Frankly, the thought of sitting on an assembly line mindlessly inserting tab A into slot B all day is horrifyingly dreary.
I have done mindless tab A into slot B, and I've done careful hand-fitting of a board I just stuffed onto another board, on an assembly line. Tab A into slot B is indeed awful. But it paid better than washing dishes. Stuffing boards and mounting them to another board paid better and was more involved, and I enjoyed the precision aspect of it. Not what I would call bad or awful or boring. The stench of solder is something I miss, and reminisce about when I have to solder something these days.
I wasn't always an IT guy. Well, I was, but as a hobby. I had a day job with the gov't, and it paid shit, so I moonlighted at a local computer customization shop, where I was stuffing the aforementioned boards. This was in the early-mid 90's. Batches were typically around 2500 machines, all done to the same spec.
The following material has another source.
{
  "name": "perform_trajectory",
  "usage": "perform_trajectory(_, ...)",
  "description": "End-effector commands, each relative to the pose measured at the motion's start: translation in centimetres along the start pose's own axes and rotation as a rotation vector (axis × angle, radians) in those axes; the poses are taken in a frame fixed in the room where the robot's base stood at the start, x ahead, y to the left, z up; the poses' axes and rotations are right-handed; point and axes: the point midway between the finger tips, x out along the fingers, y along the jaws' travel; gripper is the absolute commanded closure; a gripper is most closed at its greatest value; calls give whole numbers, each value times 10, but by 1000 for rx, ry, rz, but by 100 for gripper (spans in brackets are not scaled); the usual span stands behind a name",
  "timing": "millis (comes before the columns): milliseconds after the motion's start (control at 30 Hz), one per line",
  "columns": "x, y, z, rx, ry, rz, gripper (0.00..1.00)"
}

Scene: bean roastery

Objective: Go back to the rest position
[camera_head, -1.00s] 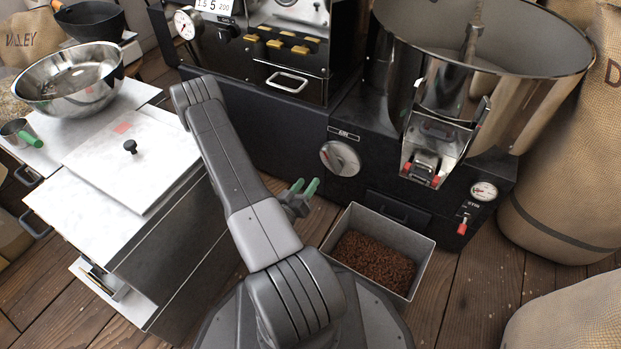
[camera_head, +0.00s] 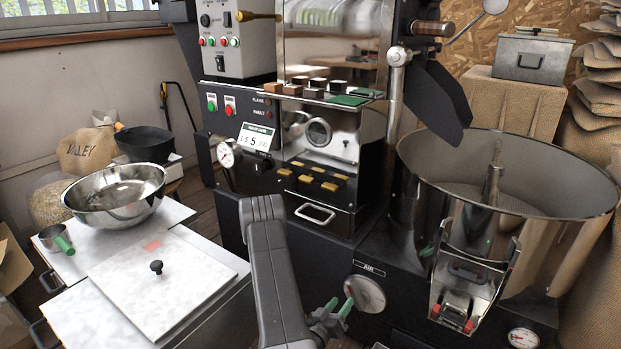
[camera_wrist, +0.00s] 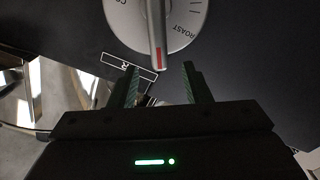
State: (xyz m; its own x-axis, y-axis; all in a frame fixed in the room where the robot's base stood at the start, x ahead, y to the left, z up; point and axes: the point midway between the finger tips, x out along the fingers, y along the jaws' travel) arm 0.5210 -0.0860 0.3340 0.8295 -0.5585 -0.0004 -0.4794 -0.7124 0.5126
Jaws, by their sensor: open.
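My gripper (camera_head: 334,311) is at the bottom of the head view, beside the front of the black roaster body. Its green-lined fingers are apart, with nothing between them. The round silver AIR dial (camera_head: 365,294) is just to the right of the gripper. In the wrist view the dial (camera_wrist: 152,22) is beyond the open fingers (camera_wrist: 160,85), and its red-marked pointer comes down toward the gap between them. The word ROAST shows on its face. I cannot tell whether the fingers touch the dial.
A lidded white-topped bin (camera_head: 217,262) and a steel bowl (camera_head: 116,197) stand on the left. The cooling drum (camera_head: 575,200) and its chute (camera_head: 470,285) are on the right. The roaster (camera_head: 232,215) fills the middle. Wooden floor shows in a strip left of it.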

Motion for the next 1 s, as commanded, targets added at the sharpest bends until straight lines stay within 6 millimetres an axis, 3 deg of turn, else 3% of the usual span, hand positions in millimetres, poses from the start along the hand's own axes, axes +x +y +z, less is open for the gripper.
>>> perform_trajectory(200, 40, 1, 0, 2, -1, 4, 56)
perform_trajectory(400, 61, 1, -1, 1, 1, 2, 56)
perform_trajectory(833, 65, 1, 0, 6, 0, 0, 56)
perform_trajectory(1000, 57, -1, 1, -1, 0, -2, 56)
One morning they padlocked the gates, and bolted a sign to them: Closed with no notice. Call xxx-xxx-xxxx for your next instructions.
Yeah. Tossed out like so much garbage. One week's pay as severance. The work, we later heard, was sent to Malaysia.
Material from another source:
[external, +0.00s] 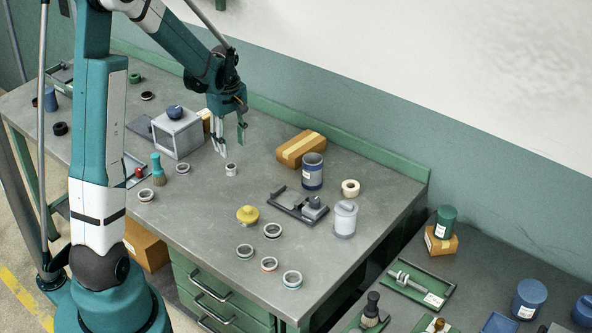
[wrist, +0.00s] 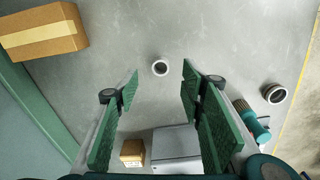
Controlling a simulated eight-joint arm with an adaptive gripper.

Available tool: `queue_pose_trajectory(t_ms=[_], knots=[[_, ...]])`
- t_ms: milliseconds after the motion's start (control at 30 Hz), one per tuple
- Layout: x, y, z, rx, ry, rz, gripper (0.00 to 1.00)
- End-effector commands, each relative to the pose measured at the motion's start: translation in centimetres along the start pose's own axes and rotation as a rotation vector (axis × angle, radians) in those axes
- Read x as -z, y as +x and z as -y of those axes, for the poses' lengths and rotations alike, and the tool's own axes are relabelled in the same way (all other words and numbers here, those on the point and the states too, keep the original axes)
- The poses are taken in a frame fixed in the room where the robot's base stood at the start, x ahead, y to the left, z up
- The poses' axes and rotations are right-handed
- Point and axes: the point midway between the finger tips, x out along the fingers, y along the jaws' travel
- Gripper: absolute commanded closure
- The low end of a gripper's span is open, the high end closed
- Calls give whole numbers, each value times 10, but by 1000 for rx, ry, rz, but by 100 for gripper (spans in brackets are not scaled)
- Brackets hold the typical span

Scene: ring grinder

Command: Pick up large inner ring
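My gripper (external: 229,143) points down above the bench, open and empty; in the wrist view its green-padded fingers (wrist: 161,82) stand apart. A small pale ring (external: 231,169) lies on the bench just below the fingertips. It also shows in the wrist view (wrist: 160,68), between and beyond the fingertips, not touched. Other rings lie to the left (external: 182,168), (external: 146,195) and several toward the bench front (external: 272,231), (external: 245,251), (external: 269,264), (external: 292,280). I cannot tell which is the large inner ring.
A grey box (external: 177,132) and a teal brush (external: 158,170) stand left of my gripper. A cardboard box (external: 300,149), a dark blue can (external: 312,171) and a grey fixture (external: 299,205) are to the right. Bare bench lies in front of the small ring.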

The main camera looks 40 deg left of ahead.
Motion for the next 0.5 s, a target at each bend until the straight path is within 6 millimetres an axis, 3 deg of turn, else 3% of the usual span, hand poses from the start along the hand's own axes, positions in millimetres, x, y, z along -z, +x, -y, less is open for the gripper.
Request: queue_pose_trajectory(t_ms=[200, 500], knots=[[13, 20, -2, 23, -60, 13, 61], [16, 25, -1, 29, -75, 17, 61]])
Would I go back to factory work? Y'know, if I was making things I have an interest in, yeah, I'd do it. Watches. Cars. Yeah. Hand-made audio amps. Even if it *is* only bolting the hinges to the body, or only doing a few steps of a larger assembly.
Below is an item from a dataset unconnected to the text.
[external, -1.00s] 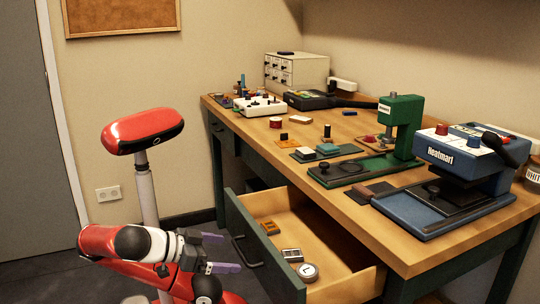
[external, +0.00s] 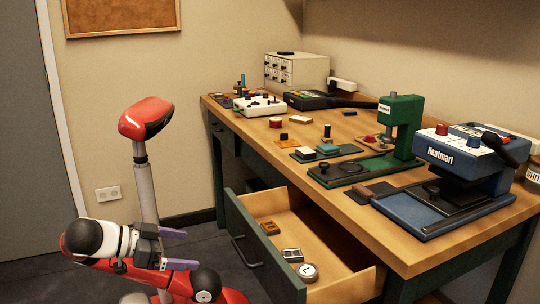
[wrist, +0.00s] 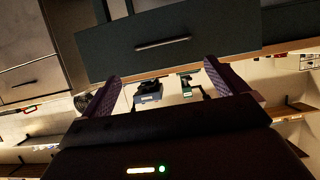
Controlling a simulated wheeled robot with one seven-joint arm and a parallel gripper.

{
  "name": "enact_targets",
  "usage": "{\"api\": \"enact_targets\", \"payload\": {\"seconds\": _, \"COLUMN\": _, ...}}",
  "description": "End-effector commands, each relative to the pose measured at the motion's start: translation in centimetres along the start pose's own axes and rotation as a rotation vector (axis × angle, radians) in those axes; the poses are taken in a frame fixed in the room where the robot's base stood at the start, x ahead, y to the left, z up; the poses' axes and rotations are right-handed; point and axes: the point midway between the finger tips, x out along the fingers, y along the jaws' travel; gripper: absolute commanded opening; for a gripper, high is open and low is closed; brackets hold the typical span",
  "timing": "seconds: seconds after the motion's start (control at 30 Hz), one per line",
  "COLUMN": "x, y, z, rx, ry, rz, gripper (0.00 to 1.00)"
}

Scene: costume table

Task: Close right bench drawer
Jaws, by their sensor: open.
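The right bench drawer (external: 335,245) is pulled well out from under the bench. Its dark green front (external: 262,262) has a bar handle (external: 246,251) and faces my arm. My gripper (external: 176,249) is open and empty, left of the drawer front and apart from it, with its purple fingers pointing towards it. In the wrist view, a dark drawer front (wrist: 110,58) with a metal bar handle (wrist: 162,43) lies beyond the spread fingers (wrist: 160,85).
The drawer holds a round tin (external: 308,272) and a few small boxes. The wooden bench top (external: 360,215) carries a green press (external: 400,130), a blue heat press (external: 455,175) and other craft items. The floor between gripper and drawer looks clear.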

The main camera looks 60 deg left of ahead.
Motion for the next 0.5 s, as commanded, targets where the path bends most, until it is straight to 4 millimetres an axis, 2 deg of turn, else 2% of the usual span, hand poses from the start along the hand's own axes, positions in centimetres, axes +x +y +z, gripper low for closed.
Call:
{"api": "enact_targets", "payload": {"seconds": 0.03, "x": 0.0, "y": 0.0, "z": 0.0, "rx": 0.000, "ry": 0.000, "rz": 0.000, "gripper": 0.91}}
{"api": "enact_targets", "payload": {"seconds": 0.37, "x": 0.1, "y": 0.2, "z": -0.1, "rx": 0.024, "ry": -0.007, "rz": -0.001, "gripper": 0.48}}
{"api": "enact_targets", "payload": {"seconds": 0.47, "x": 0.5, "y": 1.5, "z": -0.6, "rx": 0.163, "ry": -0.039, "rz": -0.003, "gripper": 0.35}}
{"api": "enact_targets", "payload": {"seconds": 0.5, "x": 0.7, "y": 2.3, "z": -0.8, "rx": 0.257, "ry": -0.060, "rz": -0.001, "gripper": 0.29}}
But what do they make where I live? Hot air, bad music, awesome food. But manufacturing jobs? Heh... no. Perversely, a previous IT employer of mine just moved into what used to be a major Motorola factory. That IT employer has nothing do do with manufacturing of any kind.
What I'm trying to say, is that there can be pride in assembly work. I've felt it, and if you look at enough factories you'll see other people with that pride too. It's not all mindless tab A into slot B. Some people get to make something out of nothing more than sand, fire and molten metal. I would love to do that.